Rows about robot tasks:

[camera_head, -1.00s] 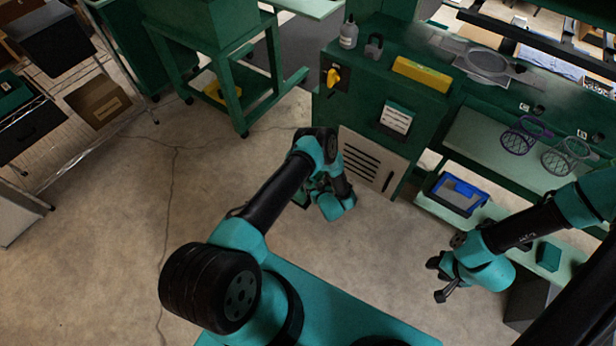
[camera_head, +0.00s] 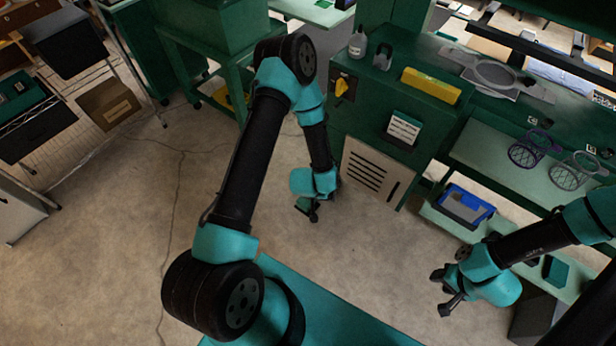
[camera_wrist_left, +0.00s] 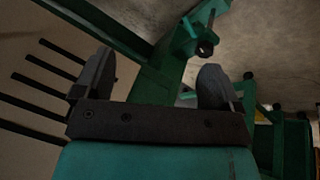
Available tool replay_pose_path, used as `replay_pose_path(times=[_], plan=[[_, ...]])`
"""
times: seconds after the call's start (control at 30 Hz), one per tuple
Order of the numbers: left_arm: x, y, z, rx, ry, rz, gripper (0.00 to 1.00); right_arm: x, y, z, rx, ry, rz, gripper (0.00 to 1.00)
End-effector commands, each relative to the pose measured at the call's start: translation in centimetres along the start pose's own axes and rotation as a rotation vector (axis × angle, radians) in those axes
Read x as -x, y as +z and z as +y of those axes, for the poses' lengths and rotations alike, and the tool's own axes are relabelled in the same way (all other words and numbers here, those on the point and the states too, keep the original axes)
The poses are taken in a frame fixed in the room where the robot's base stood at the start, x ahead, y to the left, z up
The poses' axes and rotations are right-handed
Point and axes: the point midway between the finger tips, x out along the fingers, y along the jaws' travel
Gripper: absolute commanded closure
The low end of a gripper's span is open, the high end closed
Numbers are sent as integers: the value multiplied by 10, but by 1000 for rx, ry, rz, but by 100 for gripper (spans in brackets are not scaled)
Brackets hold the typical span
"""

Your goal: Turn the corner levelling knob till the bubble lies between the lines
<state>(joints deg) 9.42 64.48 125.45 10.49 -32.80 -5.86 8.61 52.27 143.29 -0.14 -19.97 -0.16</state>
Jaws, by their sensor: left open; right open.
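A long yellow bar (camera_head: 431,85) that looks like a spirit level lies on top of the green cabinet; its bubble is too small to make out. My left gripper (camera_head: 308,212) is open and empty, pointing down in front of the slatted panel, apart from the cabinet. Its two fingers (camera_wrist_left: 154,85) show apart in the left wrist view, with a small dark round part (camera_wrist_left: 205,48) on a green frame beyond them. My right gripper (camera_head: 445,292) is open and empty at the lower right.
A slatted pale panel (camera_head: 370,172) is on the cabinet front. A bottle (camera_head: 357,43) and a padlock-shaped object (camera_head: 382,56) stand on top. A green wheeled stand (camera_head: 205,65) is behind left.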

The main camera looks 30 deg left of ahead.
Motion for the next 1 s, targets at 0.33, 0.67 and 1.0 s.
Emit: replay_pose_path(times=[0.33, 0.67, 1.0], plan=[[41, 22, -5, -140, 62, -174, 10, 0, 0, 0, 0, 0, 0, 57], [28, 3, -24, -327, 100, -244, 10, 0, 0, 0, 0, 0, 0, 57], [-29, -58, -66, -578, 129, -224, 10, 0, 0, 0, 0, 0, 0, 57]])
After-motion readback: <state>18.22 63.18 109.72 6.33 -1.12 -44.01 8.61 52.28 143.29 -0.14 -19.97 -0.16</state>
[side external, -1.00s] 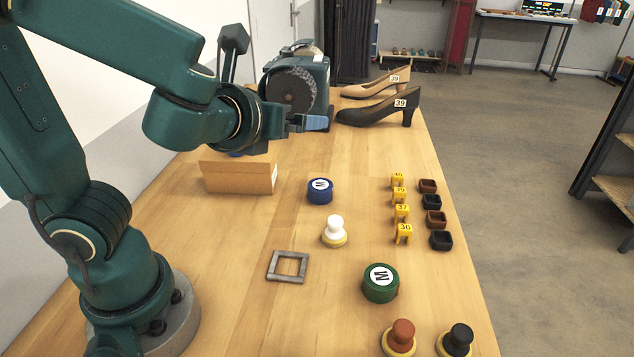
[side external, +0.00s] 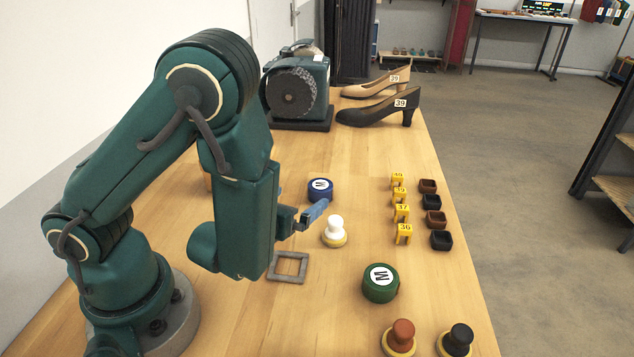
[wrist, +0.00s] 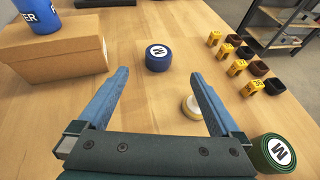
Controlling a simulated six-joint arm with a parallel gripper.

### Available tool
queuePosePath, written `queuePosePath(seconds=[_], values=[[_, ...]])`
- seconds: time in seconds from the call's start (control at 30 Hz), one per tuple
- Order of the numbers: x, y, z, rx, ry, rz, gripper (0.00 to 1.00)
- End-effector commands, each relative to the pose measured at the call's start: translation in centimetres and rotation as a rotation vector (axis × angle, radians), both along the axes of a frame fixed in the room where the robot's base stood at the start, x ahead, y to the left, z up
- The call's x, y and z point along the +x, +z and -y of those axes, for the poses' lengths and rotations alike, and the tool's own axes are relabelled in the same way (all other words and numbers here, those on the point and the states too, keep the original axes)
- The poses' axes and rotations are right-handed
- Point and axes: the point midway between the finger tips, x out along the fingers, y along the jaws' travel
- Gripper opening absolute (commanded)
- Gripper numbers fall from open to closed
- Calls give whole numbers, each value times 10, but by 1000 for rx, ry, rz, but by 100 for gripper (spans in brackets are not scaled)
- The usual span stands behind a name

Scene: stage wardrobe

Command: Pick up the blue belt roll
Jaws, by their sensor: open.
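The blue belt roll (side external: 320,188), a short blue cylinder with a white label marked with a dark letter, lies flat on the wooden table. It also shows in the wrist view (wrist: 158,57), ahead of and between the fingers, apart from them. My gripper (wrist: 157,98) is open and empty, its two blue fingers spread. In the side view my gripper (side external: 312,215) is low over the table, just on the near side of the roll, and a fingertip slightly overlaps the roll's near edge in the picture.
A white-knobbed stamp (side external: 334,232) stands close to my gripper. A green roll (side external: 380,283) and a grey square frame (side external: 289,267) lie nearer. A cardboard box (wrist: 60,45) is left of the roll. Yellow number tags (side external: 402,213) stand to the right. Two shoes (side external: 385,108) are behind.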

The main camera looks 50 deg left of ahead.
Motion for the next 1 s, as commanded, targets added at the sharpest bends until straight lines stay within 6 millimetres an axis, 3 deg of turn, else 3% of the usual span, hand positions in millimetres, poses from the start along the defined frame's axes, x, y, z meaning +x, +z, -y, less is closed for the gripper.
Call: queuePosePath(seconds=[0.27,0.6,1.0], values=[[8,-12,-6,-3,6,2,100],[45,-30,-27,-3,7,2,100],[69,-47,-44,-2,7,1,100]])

(Short problem) Retype the records above, but only those lines that fall between the line containing "### Available tool" and the line containing "- End-effector commands, each", with both of those lines included, exactly as written.

(Task output)
### Available tool
queuePosePath, written `queuePosePath(seconds=[_], values=[[_, ...]])`
- seconds: time in seconds from the call's start (control at 30 Hz), one per tuple
- Order of the numbers: x, y, z, rx, ry, rz, gripper (0.00 to 1.00)
- End-effector commands, each relative to the pose measured at the call's start: translation in centimetres and rotation as a rotation vector (axis × angle, radians), both along the axes of a frame fixed in the room where the robot's base stood at the start, x ahead, y to the left, z up

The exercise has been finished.